The Spooky Old TreeThis fun project was an experimentation labor of the love. Full of challenges, I count it as mostly successful and can't wait to take another stab at it!
Do we dare make a spooky old tree?
Nature can be breathtakingly beautiful. It can also be the stuff of nightmares. Trees in particular have been depicted in film and spooky stories as everything from portals to upside-down worlds to child-devouring agents of paranormal mischievousness. So when I tried to think of a centerpiece creepy enough to accompany our Halloween antics I naturally thought to create a spine-tingling tree. I had never done so before, but thought this would be a great opportunity to apply my knowledge and mix it up with several new techniques I had dreamt up.
Here you will find a rough step-by-step accounting of my process. When I get into an experiment like this I don’t always remember to take pictures of everything. But what I lack in images I’ll try to make up for in the written account. I’m looking forward to applying many of these techniques in future projects, and perhaps even another tree or two.
Kudos to Shawn Martin, who assisted me during the early phases of this project and jumped right into my crazy idea! Experimenting is much more enjoyable with a wing man!
As with any sculpture, an armature should be fashioned to add stability to the project. In this case I also devised a plan to add possible special effects to the tree which I figured might include built in lighting and/or fog. With this in mind I chose PVC pipe as the medium for my armature. It offered flexibility to my design and a potential conduit for wires and fog to travel through.
I began with a wide base and went up from there, adding a couple of branches at varying angles. The nice thing about spooky trees is that you don’t have to adhere to exact angles and placement of elements. I designer the tree to lean to one side, so as a precaution I added a wire brace to counter the lean of the pipes. In retrospect I could have just epoxied the joints, but even if I had done so I would probably have secured the structure this way anyway.
With the super-structure in place the next step involved wrapping the pipes in chicken wire. This is where leather gloves and a good wire cutter/snipper comes in handy. After layering on a couple rounds of wire, a ghostly outline of the tree becomes visible. I’ve seen this same effect used in other sculptural applications where the shape of a person is made out of chicken wire and the result when viewed from a distance is a ghost-like apparition. Anyway, the chicken wire provided me enough of a base with which to stick other materials I had planned to use.
Paper, Tape, and Foam
I once had a conversation with John Dykstra about his visual effects work. In it he commented that set designers use all manner of materials to build props for movies. I’ll never forget him saying, “…you don’t know if they are holding things together with toothpaste or cement.” Well, this tree is no different because I used just about any material I had lying around. Sorry the pictures got away from me a bit at this point, but you can see that I used a combination of paper, duct tape and spray foam.
The spray foam was planned for a different project, but I learned that with the right application, I could simulate the rough textures of tree bark, and even vine shapes. Score!
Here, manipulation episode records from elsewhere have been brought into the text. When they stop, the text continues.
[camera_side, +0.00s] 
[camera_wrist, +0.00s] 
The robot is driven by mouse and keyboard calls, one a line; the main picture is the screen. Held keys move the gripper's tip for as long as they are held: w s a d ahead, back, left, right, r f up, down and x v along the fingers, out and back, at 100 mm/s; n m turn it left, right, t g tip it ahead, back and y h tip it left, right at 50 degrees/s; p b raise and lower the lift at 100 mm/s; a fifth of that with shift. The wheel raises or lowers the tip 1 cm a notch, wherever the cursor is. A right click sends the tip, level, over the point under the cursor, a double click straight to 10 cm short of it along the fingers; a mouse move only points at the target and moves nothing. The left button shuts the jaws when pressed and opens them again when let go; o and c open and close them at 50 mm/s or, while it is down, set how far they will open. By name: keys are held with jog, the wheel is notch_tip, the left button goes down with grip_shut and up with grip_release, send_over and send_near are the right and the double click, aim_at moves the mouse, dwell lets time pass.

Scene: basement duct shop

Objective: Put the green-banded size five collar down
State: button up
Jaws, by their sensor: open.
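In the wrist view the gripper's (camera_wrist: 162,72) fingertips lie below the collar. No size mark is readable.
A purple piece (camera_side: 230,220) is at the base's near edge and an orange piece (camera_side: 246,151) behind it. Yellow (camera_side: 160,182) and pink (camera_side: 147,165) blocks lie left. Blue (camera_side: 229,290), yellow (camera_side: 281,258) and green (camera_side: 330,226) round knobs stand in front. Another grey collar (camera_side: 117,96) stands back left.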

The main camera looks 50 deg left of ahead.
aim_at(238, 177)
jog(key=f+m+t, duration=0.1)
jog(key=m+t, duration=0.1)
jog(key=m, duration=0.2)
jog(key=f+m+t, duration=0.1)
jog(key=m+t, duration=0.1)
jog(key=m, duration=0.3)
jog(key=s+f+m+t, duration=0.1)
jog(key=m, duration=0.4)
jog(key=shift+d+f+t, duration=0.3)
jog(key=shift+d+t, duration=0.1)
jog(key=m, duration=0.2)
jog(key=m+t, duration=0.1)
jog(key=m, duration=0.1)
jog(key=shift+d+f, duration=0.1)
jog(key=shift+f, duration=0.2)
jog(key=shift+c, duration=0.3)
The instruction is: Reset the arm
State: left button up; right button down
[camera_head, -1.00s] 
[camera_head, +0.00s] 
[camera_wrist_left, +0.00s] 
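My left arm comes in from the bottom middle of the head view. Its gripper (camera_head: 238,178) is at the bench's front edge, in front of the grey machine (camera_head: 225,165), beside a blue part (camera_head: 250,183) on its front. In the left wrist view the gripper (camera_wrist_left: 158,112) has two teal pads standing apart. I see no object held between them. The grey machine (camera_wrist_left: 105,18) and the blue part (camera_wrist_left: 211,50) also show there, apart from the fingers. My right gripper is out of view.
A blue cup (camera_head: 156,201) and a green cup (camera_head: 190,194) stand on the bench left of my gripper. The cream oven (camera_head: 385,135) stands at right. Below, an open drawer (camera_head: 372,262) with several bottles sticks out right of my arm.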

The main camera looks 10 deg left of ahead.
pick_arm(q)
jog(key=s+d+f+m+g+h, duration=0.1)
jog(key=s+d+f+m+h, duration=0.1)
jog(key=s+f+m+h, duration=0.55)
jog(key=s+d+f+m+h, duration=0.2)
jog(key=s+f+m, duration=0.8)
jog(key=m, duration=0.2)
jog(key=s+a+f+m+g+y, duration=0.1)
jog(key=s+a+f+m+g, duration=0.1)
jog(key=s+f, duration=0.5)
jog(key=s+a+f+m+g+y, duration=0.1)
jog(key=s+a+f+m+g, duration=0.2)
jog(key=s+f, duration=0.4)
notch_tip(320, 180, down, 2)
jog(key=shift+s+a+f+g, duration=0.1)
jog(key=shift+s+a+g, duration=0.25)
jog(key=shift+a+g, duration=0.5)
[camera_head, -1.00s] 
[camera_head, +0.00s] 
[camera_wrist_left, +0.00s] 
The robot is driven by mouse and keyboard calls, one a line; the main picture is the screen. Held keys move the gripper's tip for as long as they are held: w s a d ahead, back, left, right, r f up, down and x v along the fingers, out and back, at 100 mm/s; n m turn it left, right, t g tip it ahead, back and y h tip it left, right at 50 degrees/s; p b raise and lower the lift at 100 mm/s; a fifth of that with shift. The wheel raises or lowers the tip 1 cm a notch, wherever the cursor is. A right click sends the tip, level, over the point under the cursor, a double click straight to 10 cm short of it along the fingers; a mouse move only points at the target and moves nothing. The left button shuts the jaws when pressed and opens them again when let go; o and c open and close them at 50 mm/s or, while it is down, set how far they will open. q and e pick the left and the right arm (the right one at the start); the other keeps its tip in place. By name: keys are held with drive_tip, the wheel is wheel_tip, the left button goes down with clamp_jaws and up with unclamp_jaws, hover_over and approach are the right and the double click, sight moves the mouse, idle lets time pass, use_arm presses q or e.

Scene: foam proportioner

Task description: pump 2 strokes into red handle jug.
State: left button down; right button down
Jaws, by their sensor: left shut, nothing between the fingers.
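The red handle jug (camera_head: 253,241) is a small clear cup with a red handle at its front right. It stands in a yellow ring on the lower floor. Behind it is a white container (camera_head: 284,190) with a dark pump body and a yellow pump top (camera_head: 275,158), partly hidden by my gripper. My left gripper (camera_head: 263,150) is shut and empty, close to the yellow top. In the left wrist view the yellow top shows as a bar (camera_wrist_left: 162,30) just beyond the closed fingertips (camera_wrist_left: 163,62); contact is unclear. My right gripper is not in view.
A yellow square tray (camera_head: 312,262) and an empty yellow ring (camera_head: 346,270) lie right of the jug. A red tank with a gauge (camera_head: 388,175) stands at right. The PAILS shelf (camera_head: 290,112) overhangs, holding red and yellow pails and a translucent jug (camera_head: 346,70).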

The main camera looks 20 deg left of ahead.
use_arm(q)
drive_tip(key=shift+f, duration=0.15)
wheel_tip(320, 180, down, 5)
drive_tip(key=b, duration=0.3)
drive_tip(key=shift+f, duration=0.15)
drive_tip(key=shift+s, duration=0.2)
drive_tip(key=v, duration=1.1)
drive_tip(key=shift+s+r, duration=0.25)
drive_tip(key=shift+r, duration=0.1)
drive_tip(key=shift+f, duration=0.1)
Not only were these vine-like appendages able to add a touch of spookiness to the design, the foam added additional structure to the overall piece, making the tree more solid overall.
Notice also the hole at the base of the tree. This is where I planned to pump in fog from the fog machine. Time was running extremely low so I dropped the planned lighting effects. I simply had not done enough testing and decided it would be something to try on the next project.
Partly during the tape and foam phase I began to add real branches and sticks to the design. The nice thing about paper, chicken wire, and foam is that it is very forgiving. Just stick it in wherever it makes sense, and tape it into place. Add a little spray foam where the pieces come together and that twig isn’t going anywhere when the foam hardens.
Once the spray foam had set into place and hardened I added a base paint of black. Beginning with black acrylic to ensure I got into all the crevasses, and touching up with a bit of black spray paint. At this point it didn’t matter if the spray pain ate away at the foam a bit because that served very well to add to the creepy texture of the tree.
The entire process up to this point has been fun, but adding the finer details is what I enjoy most! Once the entire tree was covered in a black undercoat, I went to work pulling out the personality of the tree. I added a mix of brown and grey paint to the overall piece, especially highlighting the elevated vine structures. I even used stone-fleck spray paint to add additional texture and dirty the tree. I have since discovered wall texture in a spray can that I will keep in mind for the next project.
Spanish moss can add an especially creepy atmosphere to any project, so I had to use it. I assisted it with a bit of hot glue, which to my delight added thin, wispy, strands of glue to the tree each time I pulled away from it. This seemed to simulate spider webs, so I left them to waft in the air and do what they may.
I don’t recollect if I waited for the paint to dry before I found myself firing up the fog machine and pumping heated vapor into the new creation. I had planned certain exit points for the fog, but given the rushed nature of this project and the fact that I had poked numerous branches into various places throughout the tree, it didn’t seem to matter. Fog poured out of every fissure, which in the end blended the effect nicely into the scene, rather than having distinct exit locations.
The tree made its debut a short time later and serves our family each year at Halloween time. I can’t wait to create another spooky tree with the new techniques investigated here, perhaps an even larger one!